FDR wanted to pursue a war against Germany but knew that both his people and the Congress opposed such action.
Unable to entice Germany to declare war against the US, he may have seen a war with Japan as a means of getting into battle with Germany via the back door.
Germany, Japan and Italy were allied, via the Tripartite Pact and Axis Power articles.
This meant that if Japan and the US were at war with each other then Germany would surely enter the fray.
THE TRIPARTITE PACT
The US couldn’t be seen to be aggressors
With a war against Japan seemingly more possible than any sort of declaration from Germany, FDR would then have needed a way to bring such a conflict about.
With public opinion what it was, an openly aggressive move by the US would not have been politically wise, and may have even pushed public, and Congressional, opinion further off track.
Recently declassified NSA documents suggest that the Roosevelt administration had prior knowledge of an attack by the Japanese fleet, and that they may well have meticulously orchestrated events in order to ensure it.
As history shows, a surprise attack, by Japan against America, would immediately guarantee America’s entry into World War II.
‘Japan was provoked into attacking America at Pearl Harbor.

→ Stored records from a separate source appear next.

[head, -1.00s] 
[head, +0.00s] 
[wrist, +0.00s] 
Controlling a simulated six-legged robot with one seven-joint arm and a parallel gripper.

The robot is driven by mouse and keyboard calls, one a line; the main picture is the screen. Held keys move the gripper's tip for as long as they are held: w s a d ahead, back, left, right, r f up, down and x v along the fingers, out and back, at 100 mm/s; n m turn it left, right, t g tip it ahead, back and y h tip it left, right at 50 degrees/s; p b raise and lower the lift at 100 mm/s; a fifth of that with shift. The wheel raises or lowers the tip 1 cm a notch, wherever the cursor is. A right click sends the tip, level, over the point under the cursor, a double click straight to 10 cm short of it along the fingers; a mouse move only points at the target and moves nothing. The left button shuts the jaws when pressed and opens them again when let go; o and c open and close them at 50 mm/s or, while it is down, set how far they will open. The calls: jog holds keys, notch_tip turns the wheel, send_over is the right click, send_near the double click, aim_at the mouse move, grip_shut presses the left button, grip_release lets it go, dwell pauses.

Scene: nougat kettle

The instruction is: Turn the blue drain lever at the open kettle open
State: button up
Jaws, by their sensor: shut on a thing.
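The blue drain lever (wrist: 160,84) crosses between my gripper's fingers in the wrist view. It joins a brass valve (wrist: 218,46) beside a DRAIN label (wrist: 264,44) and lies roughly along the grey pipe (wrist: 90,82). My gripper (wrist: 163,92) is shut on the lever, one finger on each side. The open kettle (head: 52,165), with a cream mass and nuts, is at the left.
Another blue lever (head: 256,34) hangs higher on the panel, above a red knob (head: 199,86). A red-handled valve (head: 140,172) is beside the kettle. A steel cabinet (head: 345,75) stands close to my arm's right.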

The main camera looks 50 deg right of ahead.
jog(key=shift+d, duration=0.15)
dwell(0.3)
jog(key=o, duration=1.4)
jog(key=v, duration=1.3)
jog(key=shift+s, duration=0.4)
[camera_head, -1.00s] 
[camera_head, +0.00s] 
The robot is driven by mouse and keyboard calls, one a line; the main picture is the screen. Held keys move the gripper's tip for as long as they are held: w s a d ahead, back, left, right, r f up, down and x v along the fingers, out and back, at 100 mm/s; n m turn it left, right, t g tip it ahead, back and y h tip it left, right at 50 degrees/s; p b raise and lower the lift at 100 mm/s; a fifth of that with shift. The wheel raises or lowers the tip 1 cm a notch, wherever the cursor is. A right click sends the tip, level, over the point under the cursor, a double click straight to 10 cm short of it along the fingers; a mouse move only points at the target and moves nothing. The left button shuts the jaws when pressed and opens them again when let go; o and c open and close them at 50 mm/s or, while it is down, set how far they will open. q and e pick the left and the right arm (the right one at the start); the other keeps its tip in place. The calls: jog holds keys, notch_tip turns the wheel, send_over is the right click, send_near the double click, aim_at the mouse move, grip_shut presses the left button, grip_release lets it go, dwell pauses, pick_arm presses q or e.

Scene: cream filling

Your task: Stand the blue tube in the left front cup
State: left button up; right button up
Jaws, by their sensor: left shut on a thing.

It is a travesty of history to say that America was forced into the war.’
Olivier Lyttleton, MP, Minister of Production, 1944
Just 4 days later, as predicted, Germany upheld their end of the Tripartite Pact and declared war on the US.
‘For a long time I have believed that our best entrance into the war would be by way of Japan.’
Harold Ickes, Secretary of the Interior, October 1941.
Robert B. Stinnett, a World War II Navy veteran and author of ‘Day of Deceit : The Truth About FDR and Pearl Harbor’ has obtained numerous relevant documents through the Freedom of Information Act.
In his book, Stinnett claims that Roosevelt’s plan to provoke Japan into a conflict began with a memorandum from Lieutenant Commander Arthur H. McCollum, head of the Far East desk of the Office of Naval Intelligence.
The memorandum contained 8 actions that were thought to be key in leading Japan into attacking the United States.
‘If by these means Japan could be led to commit an overt act of war, so much the better.’
Lieutenant Commander Arthur H. McCollum
Ultimately, Roosevelt utilised all 8 of McCollum’s provocative steps and more besides.
‘We face the delicate question of the diplomatic fencing to be done so as to be sure Japan is put into the wrong and makes the first bad move – overt move.’
Diary entry – Secretary of War Henry Stimson, October 16th, 1941
Admiral J.O. Richardson, the fleet’s commander, flew to Washington in 1940 in order to protest the President’s decision to permanently base the fleet in Hawaii, rather than on the West Coast which had always been the more usual location.
Richardson was concerned as Pearl Harbor was extremely vulnerable to attack – US air force exercises had simulated the total destruction of the fleet in that locale a few years previously.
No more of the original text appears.